I started off the day fishing with a buddy for perch with tip ups. We weren’t there early by any means but certainly early enough for perch! We skipped fishing Lake Champlain because they were predicting sub zero temperatures and there aren’t many days there that aren’t windy.
Arriving at the lake, it was -12 degrees with no wind and blue skies. We set out our spread of tip ups over a very large area with the intentions of concentrating them as we found active fish. Many of the holes that we were fishing had fish rise up as we lowered our bait down. The unfortunate part was that the fish weren’t feeding. By the time we packed up around 11am we had only had two flags.
One flag was a drop and the other peeled a bit of line before dropping the bait. I pulled it in, checked that the bait was still alive and started lowering it back down. As the bait dropped, about half way down, slack started to build. I started lifting the bait only to set the hook on the only fish we caught on a tip up all day. It was a 22″ pike. Other than that, only a few small perch were jigged up before we left.
On the way back towards Lake Champlain, we made a few calls to see if the fish were active anywhere. The reports were dismal but it was a nice day to be on the ice nonetheless. We settled on a spot that has been slow all winter but at least had a few fish.

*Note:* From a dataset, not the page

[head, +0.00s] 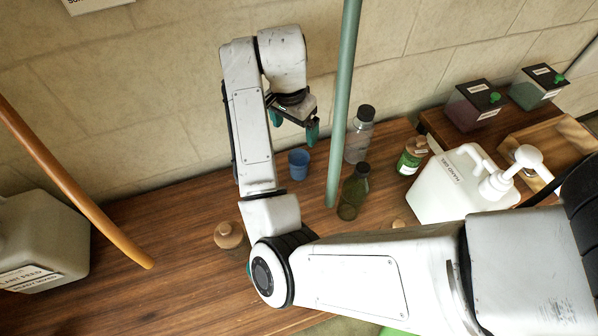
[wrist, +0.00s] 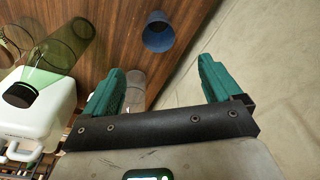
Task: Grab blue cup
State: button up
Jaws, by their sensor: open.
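The blue cup (head: 299,164) stands upright on the wooden table near the wall in the head view, just below my gripper. In the wrist view the blue cup (wrist: 158,33) shows beyond the fingertips, near the table's wall edge. My gripper (head: 303,127) is open and empty, above and apart from the cup. Its two teal fingers also show spread in the wrist view (wrist: 160,80), with the cup ahead of the gap between them.
A green bottle (head: 354,192), a clear bottle (head: 359,135) and a green labelled bottle (head: 411,156) stand right of the cup. A teal pole (head: 342,110) crosses in front. A white pump jug (head: 447,187) is farther right. The wall (head: 150,90) is close behind.

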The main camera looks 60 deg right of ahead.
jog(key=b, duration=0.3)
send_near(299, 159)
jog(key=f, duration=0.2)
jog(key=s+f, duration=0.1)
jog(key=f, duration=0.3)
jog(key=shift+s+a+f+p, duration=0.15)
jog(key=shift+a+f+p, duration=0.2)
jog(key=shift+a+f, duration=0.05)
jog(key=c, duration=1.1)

We checked a few spots before settling in for the night bite. The fish were in there, thin at best. I looked in quite a few holes before even seeing a fish. After punching a new set of holes, I found a few flatfish in one of the last holes in the string. By the time I grabbed my rod the fish had mostly moved on. The bite throughout the entire day was not what we had hoped for. Luckily, for about 40 minutes leading up until we left the bite was decent. I had two holes that were productive and I kept going back and forth between them giving them a break and to replenish. The pumpkinseed in there were on average a good size while the bluegill were rather small. The fish that were in there were aggressive.
For the holes I was fishing, I would drop down to just above the weeds that came up about 3 feet off the bottom. I would start jigging there and unless a fish came right up, I would drop down into the weeds about a foot until I could see a fish start working up to my jig. I would then raise my bait up above the weeds and the fish would charge.